_Your instructions_. Every line holding the word "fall" counts once. Give the total, nothing more.

[Data records]
——

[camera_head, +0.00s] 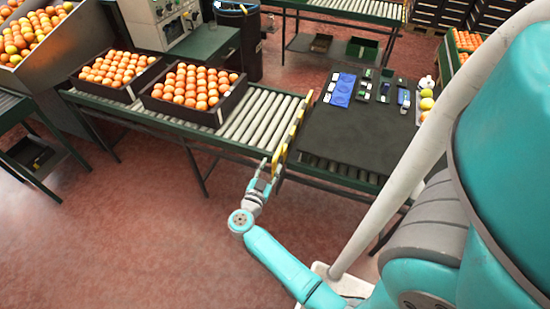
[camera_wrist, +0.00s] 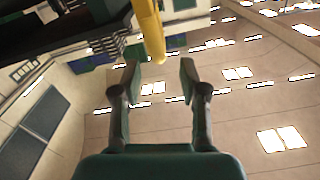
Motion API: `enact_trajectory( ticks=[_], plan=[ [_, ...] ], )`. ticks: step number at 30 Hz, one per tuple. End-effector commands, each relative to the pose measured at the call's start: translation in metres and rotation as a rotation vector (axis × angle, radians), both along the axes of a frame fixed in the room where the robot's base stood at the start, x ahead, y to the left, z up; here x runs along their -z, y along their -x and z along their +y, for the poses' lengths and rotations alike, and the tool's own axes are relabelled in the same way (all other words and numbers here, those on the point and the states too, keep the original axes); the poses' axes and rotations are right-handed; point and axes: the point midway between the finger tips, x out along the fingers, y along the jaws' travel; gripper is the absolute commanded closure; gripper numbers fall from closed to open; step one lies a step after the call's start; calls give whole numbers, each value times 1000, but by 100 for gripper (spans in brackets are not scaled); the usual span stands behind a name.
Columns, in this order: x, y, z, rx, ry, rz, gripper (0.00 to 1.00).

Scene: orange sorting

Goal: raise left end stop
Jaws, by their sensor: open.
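The left end stop (camera_head: 295,127) is a yellow bar lying across the right end of the roller conveyor in the head view. Its near end is by the front edge, close to my gripper (camera_head: 268,168). In the wrist view a yellow bar (camera_wrist: 149,28) comes down from the top, its rounded tip near the gap between the fingertips of my gripper (camera_wrist: 160,72). The fingers are apart, one on each side of that tip, and I see no grip on it. Whether a finger touches it, I cannot tell.
Two dark crates (camera_head: 186,108) of oranges stand on the roller conveyor (camera_head: 262,118), left of bare rollers. A dark-topped table (camera_head: 345,135) to the right holds blue and dark small items at the back. The red floor (camera_head: 120,220) in front is clear.

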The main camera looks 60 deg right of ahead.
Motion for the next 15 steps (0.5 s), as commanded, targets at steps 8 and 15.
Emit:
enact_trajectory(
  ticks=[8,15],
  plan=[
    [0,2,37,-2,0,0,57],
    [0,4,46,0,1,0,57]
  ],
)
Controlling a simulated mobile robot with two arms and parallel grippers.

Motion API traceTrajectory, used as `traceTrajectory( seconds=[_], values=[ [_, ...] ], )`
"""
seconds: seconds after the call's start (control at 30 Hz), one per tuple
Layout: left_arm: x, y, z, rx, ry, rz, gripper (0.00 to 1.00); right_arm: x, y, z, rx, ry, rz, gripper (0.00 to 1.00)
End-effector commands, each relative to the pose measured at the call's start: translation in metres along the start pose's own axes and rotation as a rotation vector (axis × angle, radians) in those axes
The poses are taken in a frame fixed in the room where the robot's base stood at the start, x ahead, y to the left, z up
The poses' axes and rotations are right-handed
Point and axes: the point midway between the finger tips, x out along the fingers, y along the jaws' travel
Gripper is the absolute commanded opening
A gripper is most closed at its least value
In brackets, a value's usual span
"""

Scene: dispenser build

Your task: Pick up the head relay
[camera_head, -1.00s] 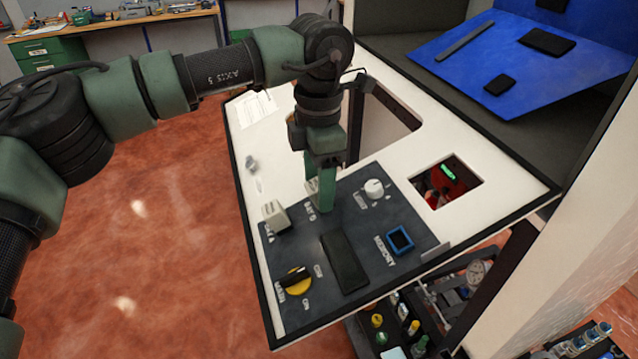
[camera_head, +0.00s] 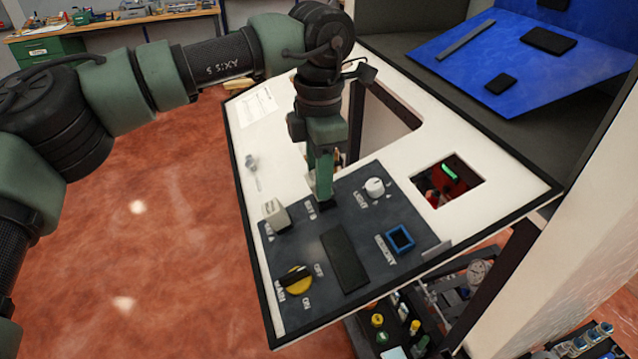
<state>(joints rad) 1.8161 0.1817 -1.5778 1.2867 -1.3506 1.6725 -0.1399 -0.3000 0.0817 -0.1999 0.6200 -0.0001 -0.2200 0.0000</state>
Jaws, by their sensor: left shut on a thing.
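My left gripper (camera_head: 322,192) points down over the dark control panel (camera_head: 318,222) on the white top. It is shut on a thing, most likely the head relay, which the fingers mostly hide; a pale sliver (camera_head: 311,184) shows beside them. The fingertips are just above a dark square socket (camera_head: 326,206) at the panel's far edge. I cannot tell whether the held piece is fully clear of the socket. A similar pale block (camera_head: 276,214) sits in the panel to the left. My right gripper is not in view.
The panel carries a white knob (camera_head: 374,187), a blue-rimmed memory slot (camera_head: 400,239), a black pad (camera_head: 344,260) and a yellow main switch (camera_head: 296,280). Openings lie behind and right of the gripper. A blue board (camera_head: 530,60) leans at the back right.

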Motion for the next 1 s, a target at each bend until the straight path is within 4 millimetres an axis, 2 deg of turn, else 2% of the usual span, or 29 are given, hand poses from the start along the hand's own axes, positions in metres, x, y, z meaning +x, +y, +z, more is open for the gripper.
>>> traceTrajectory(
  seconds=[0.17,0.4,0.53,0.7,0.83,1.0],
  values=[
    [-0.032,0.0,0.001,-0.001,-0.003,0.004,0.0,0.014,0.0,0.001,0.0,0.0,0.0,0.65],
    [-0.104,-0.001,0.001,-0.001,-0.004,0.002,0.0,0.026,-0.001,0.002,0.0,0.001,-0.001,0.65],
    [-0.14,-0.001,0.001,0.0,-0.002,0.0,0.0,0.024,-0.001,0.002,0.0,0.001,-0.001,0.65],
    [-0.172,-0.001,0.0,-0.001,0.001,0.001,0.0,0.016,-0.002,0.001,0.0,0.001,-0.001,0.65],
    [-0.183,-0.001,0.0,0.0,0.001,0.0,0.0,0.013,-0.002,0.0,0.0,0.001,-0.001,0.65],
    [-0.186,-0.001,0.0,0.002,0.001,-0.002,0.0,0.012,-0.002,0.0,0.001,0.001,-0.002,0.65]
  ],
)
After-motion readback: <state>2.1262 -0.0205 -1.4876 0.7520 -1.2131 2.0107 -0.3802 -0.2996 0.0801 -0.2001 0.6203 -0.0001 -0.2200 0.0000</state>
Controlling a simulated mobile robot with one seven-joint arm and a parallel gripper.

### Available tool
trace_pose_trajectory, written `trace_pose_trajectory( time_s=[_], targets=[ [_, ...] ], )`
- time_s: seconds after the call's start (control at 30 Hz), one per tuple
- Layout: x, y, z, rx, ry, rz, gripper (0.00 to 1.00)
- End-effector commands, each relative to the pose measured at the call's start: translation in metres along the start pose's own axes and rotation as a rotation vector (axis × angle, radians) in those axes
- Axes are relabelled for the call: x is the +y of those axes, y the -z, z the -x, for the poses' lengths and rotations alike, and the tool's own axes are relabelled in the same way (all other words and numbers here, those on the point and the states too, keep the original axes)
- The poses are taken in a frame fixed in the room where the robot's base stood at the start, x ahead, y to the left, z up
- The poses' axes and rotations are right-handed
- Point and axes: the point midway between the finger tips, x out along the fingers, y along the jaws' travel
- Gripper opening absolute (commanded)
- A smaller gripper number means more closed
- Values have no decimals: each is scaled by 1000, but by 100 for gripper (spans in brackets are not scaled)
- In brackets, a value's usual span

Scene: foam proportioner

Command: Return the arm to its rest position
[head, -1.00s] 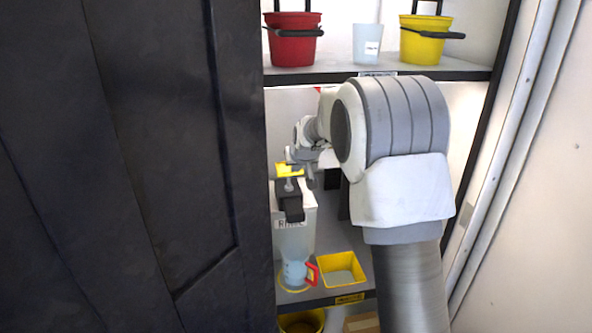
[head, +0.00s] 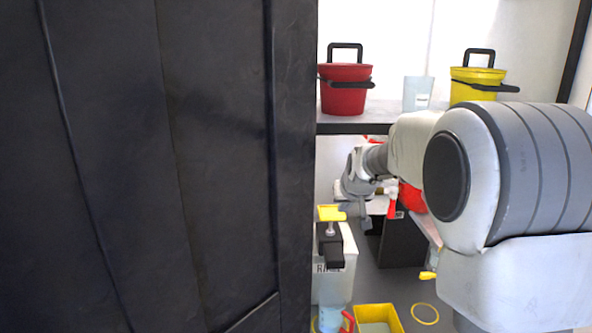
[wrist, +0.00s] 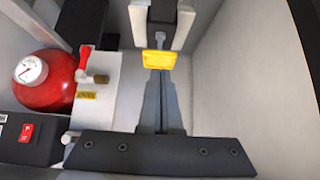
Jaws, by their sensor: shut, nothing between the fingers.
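My gripper (head: 355,212) is shut and empty, inside the shelf unit on its left side. In the wrist view its closed grey fingers (wrist: 161,104) point toward a yellow handle (wrist: 160,60) on a black and metal fitting. In the head view this yellow handle (head: 331,213) is just left of my fingertips, above a white labelled container (head: 340,285). I cannot tell whether the fingertips touch it. My arm reaches in from the right and hides part of the shelf.
A dark door (head: 150,160) fills the left. An upper shelf (head: 345,128) with a red bucket (head: 345,90) and yellow bucket (head: 470,85) is above my arm. A red round vessel (wrist: 45,80) with a gauge and red valve lever (wrist: 83,60) is nearby. A yellow tray (head: 378,318) stands below.

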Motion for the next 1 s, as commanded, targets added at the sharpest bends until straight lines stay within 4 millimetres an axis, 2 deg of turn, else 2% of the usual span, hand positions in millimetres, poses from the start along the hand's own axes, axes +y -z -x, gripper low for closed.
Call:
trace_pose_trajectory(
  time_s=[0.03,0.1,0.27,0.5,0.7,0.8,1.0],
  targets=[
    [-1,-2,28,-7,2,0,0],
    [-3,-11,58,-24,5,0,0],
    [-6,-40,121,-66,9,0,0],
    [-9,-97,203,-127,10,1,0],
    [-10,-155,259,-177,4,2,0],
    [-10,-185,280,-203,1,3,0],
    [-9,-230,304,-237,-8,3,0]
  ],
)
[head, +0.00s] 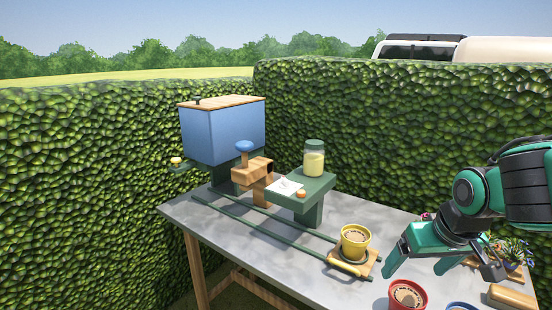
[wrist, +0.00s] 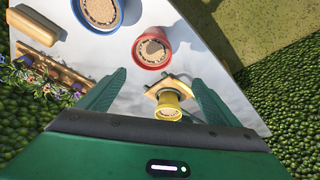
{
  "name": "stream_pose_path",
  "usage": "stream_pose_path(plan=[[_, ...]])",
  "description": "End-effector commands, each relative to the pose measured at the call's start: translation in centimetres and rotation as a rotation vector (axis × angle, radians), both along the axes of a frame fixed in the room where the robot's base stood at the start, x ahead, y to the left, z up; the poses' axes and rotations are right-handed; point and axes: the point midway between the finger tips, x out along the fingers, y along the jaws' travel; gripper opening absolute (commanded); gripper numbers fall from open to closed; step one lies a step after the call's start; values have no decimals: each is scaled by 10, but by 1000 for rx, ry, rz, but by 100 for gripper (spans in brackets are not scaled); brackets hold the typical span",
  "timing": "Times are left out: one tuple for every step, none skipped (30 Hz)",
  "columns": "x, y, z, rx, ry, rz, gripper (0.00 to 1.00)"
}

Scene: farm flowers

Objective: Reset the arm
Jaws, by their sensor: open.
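My gripper (head: 415,268) is at the right in the head view, above the table and apart from the things on it. In the wrist view my gripper (wrist: 155,90) shows its two green fingers spread wide, with nothing held between them. The yellow pot (head: 355,241) stands on a small wooden carrier (head: 370,263) to the left of my gripper. It also shows in the wrist view between the fingers, on the side of the right finger. A red pot (head: 407,297) stands at the front edge of the head view, below my gripper.
A blue hopper machine (head: 224,133) stands at the back left, with green rails running to the carrier. A jar (head: 314,158) sits on a green stand (head: 318,183). A blue pot (wrist: 97,12), flowers (head: 515,252) and a wooden block (head: 511,298) are at the right. Hedges enclose the table (head: 230,226).

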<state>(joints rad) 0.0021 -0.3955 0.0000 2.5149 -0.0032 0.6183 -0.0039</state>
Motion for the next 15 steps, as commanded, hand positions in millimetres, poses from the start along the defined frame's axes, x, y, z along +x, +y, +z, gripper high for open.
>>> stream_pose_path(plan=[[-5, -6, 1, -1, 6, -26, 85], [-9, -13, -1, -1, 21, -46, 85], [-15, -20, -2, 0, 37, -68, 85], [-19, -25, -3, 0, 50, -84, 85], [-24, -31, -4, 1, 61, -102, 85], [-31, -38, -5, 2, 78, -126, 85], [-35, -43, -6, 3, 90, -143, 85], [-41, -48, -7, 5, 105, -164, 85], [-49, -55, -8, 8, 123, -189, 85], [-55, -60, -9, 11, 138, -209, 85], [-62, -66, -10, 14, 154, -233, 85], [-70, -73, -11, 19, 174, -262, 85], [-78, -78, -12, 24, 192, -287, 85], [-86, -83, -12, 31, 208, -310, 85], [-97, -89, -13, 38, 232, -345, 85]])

——

_Result_. 2